DATA →

-*-*-

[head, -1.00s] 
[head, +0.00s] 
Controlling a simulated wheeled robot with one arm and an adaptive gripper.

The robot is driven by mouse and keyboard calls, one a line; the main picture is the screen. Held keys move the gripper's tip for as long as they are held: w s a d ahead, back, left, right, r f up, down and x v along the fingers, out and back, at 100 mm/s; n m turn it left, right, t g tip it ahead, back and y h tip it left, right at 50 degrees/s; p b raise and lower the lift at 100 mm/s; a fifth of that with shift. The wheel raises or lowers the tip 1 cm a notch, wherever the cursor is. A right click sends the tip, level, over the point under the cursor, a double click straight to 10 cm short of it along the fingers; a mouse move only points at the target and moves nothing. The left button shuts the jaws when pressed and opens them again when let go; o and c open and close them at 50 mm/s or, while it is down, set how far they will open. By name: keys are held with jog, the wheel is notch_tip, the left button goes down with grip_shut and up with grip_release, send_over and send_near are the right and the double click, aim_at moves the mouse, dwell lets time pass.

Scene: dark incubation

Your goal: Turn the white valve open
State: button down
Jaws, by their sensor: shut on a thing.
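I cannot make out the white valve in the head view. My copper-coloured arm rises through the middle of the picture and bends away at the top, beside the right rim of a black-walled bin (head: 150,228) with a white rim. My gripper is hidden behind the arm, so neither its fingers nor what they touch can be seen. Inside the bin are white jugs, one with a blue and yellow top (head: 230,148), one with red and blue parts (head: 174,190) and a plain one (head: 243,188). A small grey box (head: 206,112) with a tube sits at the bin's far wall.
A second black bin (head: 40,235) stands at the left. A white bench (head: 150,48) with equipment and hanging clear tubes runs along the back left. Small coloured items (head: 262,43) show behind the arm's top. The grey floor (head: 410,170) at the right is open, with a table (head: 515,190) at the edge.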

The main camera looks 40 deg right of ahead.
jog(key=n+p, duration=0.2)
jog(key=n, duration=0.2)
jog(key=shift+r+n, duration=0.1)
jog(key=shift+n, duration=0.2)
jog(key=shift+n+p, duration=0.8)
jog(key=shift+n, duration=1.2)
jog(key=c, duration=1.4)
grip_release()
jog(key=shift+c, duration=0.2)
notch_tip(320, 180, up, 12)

-*-*-

Extract the span of lines that starts with the line containing "[head, +0.00s]" and ends with the line containing "Controlling a simulated". Keep it exact and add nothing.

[head, +0.00s] 
Controlling a simulated wheeled robot with one arm and an adaptive gripper.

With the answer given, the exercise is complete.